* [SHORT EXERCISE]
Write the material out again exactly.

───

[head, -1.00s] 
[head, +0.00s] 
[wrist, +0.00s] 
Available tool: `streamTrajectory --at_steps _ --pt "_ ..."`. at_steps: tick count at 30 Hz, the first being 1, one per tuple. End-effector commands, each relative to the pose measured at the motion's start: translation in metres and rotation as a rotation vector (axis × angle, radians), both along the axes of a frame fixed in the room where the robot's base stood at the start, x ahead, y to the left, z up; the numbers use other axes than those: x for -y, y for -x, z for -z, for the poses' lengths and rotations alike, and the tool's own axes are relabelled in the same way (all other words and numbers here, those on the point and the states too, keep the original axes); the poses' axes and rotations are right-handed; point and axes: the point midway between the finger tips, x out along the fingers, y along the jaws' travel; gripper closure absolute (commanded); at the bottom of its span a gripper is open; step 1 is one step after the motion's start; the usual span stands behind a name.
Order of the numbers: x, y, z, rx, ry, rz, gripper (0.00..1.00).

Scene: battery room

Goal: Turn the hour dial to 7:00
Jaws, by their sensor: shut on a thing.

───

* [EXERCISE ANSWER]
[head, -1.00s] 
[head, +0.00s] 
[wrist, +0.00s] 
Available tool: `streamTrajectory --at_steps _ --pt "_ ..."`. at_steps: tick count at 30 Hz, the first being 1, one per tuple. End-effector commands, each relative to the pose measured at the motion's start: translation in metres and rotation as a rotation vector (axis × angle, radians), both along the axes of a frame fixed in the room where the robot's base stood at the start, x ahead, y to the left, z up; the numbers use other axes than those: x for -y, y for -x, z for -z, for the poses' lengths and rotations alike, and the tool's own axes are relabelled in the same way (all other words and numbers here, those on the point and the states too, keep the original axes); the poses' axes and rotations are right-handed; point and axes: the point midway between the finger tips, x out along the fingers, y along the jaws' travel; gripper closure absolute (commanded); at the bottom of its span a gripper is open; step 1 is one step after the motion's start; the usual span stands behind a name.
Order of the numbers: x, y, z, rx, ry, rz, gripper (0.00..1.00).

Scene: battery room

Goal: Turn the hour dial to 7:00
Jaws, by their sensor: shut on a thing.

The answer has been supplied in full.